Too bad we don’t have congressmen who have learned common sense.

Malkin has constructed a crude timeline of Paulson stupidities, a timeline which should make us all terrified at the idea that this guy is committing trillions of taxpayer dollars with almost zero oversight.
April 2007—Proclaimed the subprime crisis “largely contained”

May 2007—Said the subprimes crisis was “near the bottom”

October 2007—Said he had “no interest in bailing out lenders or property speculators”

October 2007—Said he couldn’t “think of any situation where the backdrop of the global economy was as healthy as it is today”

May 2008—Declared that “the worst is likely to be behind us”

8/10/08—Said he had “no plans to insert money” into Fannie Mae and Freddie Mac

9/6/08 (27 days later)—Committed $200 billion to bailout Fannie Mae and Freddie Mac

9/15/08—Refused to “put taxpayer money on the line” to rescue Lehman Brothers

9/16/08 (1 day later)—Engineered an $85 billion taxpayer-funded bailout of AIG

September 2008—Promised that the $700 billion Troubled Asset Recovery Plan would provide stability and save America money in the long run

November 2008 (2 months later)—Reverses himself and says “this is not the most effective way”—admits that he knew this on October 3 when the bill was signed
As I said in an earlier column, economists are the equivalent of modern-day astrologers.  Mathematics are unequivocal about this: the statistics and charts that economists use are nonsense.  Past data on the economy does not predict future behavior of the economy, just as the orbits of planets and the position of stars in the sky could not tell a medieval king whether he would win a battle.

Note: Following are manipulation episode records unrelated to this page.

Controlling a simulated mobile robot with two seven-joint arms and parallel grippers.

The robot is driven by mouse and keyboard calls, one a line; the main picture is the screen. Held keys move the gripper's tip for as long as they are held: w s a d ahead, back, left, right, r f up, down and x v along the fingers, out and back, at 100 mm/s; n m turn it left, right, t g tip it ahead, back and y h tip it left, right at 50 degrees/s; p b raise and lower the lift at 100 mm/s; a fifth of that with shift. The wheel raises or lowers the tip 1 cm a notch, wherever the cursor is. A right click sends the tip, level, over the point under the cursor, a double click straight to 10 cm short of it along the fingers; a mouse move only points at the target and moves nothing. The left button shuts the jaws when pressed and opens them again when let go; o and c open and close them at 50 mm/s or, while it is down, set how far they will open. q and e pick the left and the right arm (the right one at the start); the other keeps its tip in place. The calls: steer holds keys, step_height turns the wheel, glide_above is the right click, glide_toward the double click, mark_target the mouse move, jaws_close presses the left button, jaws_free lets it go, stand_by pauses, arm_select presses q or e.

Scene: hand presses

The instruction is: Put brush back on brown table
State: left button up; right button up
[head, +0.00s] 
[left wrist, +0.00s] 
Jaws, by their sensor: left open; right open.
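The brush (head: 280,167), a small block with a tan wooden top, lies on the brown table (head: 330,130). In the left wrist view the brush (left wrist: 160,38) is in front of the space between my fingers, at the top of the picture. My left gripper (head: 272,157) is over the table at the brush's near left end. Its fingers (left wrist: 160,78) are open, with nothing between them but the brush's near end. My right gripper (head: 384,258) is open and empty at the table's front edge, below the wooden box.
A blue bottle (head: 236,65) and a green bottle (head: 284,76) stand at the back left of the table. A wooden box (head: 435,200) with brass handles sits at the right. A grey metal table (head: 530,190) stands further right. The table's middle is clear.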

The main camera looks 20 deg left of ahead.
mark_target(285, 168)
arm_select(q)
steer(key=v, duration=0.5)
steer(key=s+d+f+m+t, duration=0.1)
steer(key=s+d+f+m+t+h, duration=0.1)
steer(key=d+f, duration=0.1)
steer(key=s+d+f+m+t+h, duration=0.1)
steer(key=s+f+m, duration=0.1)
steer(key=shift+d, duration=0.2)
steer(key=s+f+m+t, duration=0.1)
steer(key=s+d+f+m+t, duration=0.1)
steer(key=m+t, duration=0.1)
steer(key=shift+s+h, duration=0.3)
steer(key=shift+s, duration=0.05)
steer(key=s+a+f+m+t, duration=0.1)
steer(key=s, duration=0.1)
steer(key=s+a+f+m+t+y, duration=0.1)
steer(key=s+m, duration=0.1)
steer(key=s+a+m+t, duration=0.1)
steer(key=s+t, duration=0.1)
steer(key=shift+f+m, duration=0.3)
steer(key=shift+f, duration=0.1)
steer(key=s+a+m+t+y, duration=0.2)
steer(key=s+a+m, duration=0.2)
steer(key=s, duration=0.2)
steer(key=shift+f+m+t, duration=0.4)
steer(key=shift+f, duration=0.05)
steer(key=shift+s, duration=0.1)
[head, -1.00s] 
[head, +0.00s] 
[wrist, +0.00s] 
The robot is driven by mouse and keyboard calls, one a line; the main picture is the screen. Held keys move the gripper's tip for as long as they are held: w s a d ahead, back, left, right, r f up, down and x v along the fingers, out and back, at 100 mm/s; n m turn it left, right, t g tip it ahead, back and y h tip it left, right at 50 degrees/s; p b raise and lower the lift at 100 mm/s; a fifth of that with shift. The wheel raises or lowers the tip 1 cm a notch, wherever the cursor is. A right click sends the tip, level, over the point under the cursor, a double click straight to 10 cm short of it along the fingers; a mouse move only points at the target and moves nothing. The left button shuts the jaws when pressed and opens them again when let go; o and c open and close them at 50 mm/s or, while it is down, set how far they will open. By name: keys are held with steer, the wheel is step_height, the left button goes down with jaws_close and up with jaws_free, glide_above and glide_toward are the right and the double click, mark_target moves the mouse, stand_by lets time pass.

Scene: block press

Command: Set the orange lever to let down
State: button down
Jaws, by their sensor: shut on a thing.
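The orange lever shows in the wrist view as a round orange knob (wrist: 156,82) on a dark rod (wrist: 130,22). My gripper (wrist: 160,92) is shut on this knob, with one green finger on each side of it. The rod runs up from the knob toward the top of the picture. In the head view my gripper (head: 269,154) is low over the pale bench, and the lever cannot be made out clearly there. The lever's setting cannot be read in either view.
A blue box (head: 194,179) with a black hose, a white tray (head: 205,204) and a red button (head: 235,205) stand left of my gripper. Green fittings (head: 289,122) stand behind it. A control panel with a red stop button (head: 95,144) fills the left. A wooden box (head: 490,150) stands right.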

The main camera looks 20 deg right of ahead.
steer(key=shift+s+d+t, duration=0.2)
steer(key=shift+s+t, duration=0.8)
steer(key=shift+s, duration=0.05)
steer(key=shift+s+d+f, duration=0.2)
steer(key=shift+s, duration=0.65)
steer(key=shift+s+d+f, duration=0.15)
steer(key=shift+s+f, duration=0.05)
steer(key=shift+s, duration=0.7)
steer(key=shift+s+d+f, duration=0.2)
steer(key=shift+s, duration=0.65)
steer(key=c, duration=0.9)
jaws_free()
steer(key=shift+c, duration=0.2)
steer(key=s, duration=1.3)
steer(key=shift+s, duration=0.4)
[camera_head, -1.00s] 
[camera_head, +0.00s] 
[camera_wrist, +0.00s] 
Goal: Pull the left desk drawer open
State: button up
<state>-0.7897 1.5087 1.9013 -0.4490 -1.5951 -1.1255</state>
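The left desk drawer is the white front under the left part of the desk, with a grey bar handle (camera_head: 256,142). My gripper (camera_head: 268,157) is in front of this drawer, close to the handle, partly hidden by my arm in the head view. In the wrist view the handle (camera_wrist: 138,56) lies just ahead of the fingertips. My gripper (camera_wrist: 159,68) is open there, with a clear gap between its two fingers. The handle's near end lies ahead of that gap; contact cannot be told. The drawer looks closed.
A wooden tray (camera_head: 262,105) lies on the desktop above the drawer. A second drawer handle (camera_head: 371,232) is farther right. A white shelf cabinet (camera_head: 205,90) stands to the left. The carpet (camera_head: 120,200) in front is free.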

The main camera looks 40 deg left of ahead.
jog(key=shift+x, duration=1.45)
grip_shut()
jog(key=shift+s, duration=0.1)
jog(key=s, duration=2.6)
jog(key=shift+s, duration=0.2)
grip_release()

Does this destroy our ability to make decisions?  Not at all.  A king who realized that astrology was nonsense could make rational decisions based on troop strength and military tactics instead of rushing into something stupid because an astrologer said it was a good idea.  (Those were the kings who tended to win.)

In the same way, once we realize that the economy is in the Black Swan segment of a decision box, we can make rational decisions.  The man whose writing informed me about the mathematics behind this, Nassim Nicholas Taleb, ran a hedge fund that had a 50% return over the past year while everybody else was taking a financial hit.

When you start admitting that you don’t know what will happen to the economy tomorrow, then you can start making rational decisions about what to do with your money.  That goes for the nation as a whole and for each of us as individuals.  Our government needs to send the court astrologers packing and hire people who make rational decisions based on facts instead of crystal balls and star charts.

Right now the entire financial future of our nation is in the hands of a charlatan—an astrologer bamboozling us with bullshit.